| John McCaskill 2007-11-29, 6:56 pm |
| On Nov 29, 8:42 am, "Denkedran Joe" <denkedran...@googlemail.com>
wrote:
> Hi all,
>
> I'm working on a hardware implementation (FPGA) of a lossless compression
> algorithm for a real-time application. The data will be fed in to the
> system, will then be compressed on-the-fly and then transmitted further.
>
> The average compression ratio is 3:1, so I'm gonna use some FIFOs of a
> certain size and start reading data out of the FIFO after a fixed
> startup-time. The readout rate will be 1/3 of the input data rate The size
> of the FIFOs is determined by the experimental variance of the mean
> compression ratio. Nonetheless there are possible circumstances in which no
> compression can be achieved.
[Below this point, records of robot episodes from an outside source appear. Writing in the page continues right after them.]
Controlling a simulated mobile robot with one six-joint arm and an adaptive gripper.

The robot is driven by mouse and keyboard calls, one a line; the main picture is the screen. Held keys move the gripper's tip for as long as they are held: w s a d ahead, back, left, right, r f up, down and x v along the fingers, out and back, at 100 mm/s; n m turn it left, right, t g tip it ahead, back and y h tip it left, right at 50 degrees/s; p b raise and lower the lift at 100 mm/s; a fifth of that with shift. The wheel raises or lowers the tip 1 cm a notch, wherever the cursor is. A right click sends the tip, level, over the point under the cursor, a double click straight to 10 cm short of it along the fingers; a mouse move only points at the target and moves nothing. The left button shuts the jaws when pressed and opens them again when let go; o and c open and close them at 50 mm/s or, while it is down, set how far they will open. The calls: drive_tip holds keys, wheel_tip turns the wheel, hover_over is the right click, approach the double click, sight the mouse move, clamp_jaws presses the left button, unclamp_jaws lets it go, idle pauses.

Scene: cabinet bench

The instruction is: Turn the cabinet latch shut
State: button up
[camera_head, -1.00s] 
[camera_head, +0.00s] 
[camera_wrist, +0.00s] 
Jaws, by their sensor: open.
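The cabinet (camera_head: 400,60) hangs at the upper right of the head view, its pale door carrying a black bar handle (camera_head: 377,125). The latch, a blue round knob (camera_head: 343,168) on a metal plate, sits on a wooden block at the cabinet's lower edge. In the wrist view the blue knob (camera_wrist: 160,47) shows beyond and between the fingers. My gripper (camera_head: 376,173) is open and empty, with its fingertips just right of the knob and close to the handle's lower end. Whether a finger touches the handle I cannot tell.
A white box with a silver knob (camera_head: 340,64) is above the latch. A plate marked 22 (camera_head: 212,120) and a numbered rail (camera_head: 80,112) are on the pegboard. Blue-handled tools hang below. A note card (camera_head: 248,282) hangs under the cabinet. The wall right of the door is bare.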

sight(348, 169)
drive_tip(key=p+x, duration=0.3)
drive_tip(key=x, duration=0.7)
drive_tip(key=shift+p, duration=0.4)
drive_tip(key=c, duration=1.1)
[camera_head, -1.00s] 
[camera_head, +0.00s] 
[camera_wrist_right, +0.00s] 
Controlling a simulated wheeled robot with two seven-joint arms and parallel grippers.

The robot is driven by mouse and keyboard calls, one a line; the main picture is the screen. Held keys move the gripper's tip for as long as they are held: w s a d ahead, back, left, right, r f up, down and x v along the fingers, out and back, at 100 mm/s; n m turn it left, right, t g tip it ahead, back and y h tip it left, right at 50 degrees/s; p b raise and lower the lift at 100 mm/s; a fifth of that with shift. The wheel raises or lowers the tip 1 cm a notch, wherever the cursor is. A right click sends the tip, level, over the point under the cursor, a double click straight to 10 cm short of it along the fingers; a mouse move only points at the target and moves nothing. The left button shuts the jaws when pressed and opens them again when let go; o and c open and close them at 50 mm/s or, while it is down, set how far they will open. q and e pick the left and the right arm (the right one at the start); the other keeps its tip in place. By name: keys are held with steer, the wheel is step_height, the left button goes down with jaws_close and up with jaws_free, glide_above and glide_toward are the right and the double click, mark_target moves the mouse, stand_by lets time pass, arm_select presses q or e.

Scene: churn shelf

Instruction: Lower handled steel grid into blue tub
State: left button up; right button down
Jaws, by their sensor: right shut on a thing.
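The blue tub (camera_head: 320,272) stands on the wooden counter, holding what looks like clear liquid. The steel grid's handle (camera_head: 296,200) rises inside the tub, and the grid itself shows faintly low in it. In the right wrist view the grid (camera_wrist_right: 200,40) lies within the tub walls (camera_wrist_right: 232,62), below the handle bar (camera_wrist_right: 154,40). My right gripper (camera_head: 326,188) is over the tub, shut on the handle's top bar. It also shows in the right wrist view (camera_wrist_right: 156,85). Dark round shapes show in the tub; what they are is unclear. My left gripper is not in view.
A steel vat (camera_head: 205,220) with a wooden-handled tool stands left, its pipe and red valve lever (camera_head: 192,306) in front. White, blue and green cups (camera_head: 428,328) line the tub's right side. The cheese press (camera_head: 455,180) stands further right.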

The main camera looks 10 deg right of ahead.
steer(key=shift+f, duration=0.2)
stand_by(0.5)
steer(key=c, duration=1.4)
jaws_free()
Since the overall system does not support
> variable bitrates a faster transmission is no solution here.
>
> So my idea was to put the question to all of you what to do in case of
> uncompressibility? Any ideas?
>
> Denkedran Joe
If the compression must be lossless, and you can not increase the bit
rate, you need to allow for the buffering of the input data to grow in
size to accommodate the worst case. If you can not build a big enough
FIFO inside the FPGA, add some external memory and use it as a FIFO.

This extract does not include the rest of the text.